İslâmcılığın bir siyasî söylem olarak kullanılmaya başlaması II. Abdülhamid ile başlamıştır. Bu sebeple daha önceki padişahlar için kullanılan “sultan” ve “hükümdar” unvanları yerine “halife” unvanının kullanılmasının sebebi de budur.

Bu anlayış “Türkleşmek, İslâmlaşmak ve Muasırlaşmak” sloganı ile millî ve manevî değerleri Batıya karşı korumayı hedeflemekle beraber, asrımızın gereği olan ve Batıdan gelen teknik ve teknolojiyi de alarak çağa ayak uydurmayı da savunmaktadır.

**

“Siyasal İslâm” kavramına “İslâm birdir, siyasalı olmaz” diye karşı çıkan İslâmcılar her nedense “İslâmcılık” kavramını kabul etmektedirler.1 “İslâmcılık” kavramı ilk olarak Ziya Gökalp tarafından kullanılmıştır. 

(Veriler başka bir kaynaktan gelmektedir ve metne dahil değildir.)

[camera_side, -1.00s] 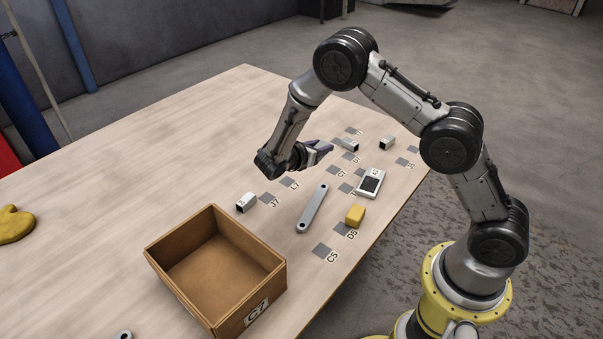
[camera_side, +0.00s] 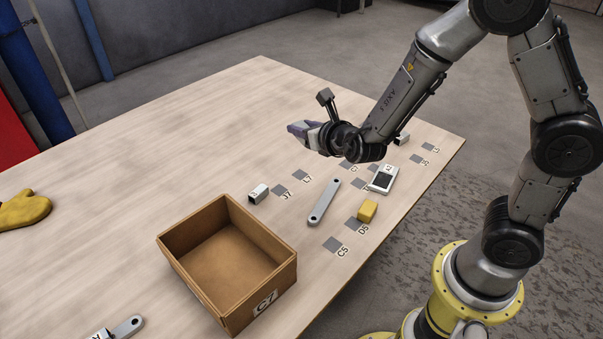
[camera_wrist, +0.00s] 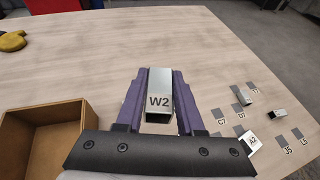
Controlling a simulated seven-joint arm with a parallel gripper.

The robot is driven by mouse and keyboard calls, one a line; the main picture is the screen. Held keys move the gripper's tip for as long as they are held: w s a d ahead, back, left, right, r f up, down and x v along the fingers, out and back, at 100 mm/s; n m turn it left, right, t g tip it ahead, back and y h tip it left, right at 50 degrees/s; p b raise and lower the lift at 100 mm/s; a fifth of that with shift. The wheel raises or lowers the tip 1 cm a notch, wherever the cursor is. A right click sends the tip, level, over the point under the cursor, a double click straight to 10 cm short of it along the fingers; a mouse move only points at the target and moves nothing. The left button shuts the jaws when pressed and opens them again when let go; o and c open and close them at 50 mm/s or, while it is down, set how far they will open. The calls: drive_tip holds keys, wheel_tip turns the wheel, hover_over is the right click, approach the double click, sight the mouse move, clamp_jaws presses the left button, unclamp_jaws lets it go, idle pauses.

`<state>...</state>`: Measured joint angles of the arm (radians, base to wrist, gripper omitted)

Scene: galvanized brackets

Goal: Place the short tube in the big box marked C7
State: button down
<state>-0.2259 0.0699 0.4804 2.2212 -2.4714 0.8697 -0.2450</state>
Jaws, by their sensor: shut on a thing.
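My gripper (camera_side: 303,131) is above the table, beyond the box in the side view, with its purple fingers pointing left. In the wrist view my gripper (camera_wrist: 160,74) is shut on a short square metal tube (camera_wrist: 160,84) labelled W2, gripped between both fingers. In the side view the fingers hide most or all of this tube. The open brown box marked C7 (camera_side: 190,287) stands on the table at lower centre, below and in front of the gripper. It also shows at lower left in the wrist view (camera_wrist: 60,108). Its visible floor looks empty.
A small tube (camera_side: 258,194) lies near the box's back corner. A flat bar (camera_side: 323,203), a yellow block (camera_side: 367,210) and a white device (camera_side: 383,179) lie on the right among grey marked squares. A yellow glove (camera_side: 24,209) lies far left. The table's left middle is clear.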

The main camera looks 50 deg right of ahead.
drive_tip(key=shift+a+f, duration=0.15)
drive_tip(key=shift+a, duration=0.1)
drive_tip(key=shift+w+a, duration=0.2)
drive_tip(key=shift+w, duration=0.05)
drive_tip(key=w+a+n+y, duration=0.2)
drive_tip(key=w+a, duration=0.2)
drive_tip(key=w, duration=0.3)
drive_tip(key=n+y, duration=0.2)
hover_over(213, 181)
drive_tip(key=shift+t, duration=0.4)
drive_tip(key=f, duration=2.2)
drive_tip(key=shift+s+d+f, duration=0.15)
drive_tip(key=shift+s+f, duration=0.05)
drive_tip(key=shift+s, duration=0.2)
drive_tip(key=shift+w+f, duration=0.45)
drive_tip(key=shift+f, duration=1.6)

İslâmcılık Şerif Mardin’e göre “ideolojik İslâm”dır. Mardin “İslâmcılık bir ideoloji, iktidarı amaçlayan bir dünya görüşü, bir hayat nizamı ve tasavvufî anlayıştır” der. “Siyasal İslâm’ın İflâsı” kitabının yazarı olan Olivier Roy da İslâmcılığı, “İslâmı siyasal bir ideoloji olarak algılayan bir çağdaş hareket” olarak tarif eder. 

İslâmı siyasî bir ideoloji olarak kabul edenler “Dünyada üç nizam vardır. Komünizm, Kapitalizm ve İslâm” sloganı ile yola çıkmışlardır. Bu yaklaşım İslâmı bütün insanlığa hitap eden bir din olarak değil, bir toplumun siyasî iktidarını hedefleyen bir araç olarak algılamıştır. Bu anlayışın hedefinde “iktidar” vardır. 

İktidarı hedefleyen bu anlayış daha ileri giderek “Demokrasi araçtır” dedikten sonra ilâveten “Din de araçtır” deme noktasına gelmişlerdir. İman, ibadet, ahlâk ve hukukla ilgili ilâhi hükümleri ihtiva eden İslâm neyin aracı olabilir? Tabiî ki iktidarın aracı olacaktır. 

İşte “Din siyasete alet ve tabi olamaz” diyen Bediüzzaman’ın anlayışı ile “Din de araçtır” diyen siyasal İslâmcılar arasındaki anlayış farkı burada kendisini göstermektedir. Dini iktidarın aracı olarak görmek dinin siyasete alet edilmesi değil de nedir?

**

80’li yıllarda ANAP’ın siyasî alana taşıdığı “dört eğilimi” bünyesinde barındırarak bütün siyasî düşünceleri tek parti çatısı altında birleştirme fikri toplumda kabul görmedi. Ama bu çaba devam etti. “Kutsal ittifak” ile yapılan seçim işbirliği “Pazara kadar değil mezara kadar” sloganı ile bir bütünlük özlemini ifade ediyordu; ama seçim sonunda bu ittifak dağıldı.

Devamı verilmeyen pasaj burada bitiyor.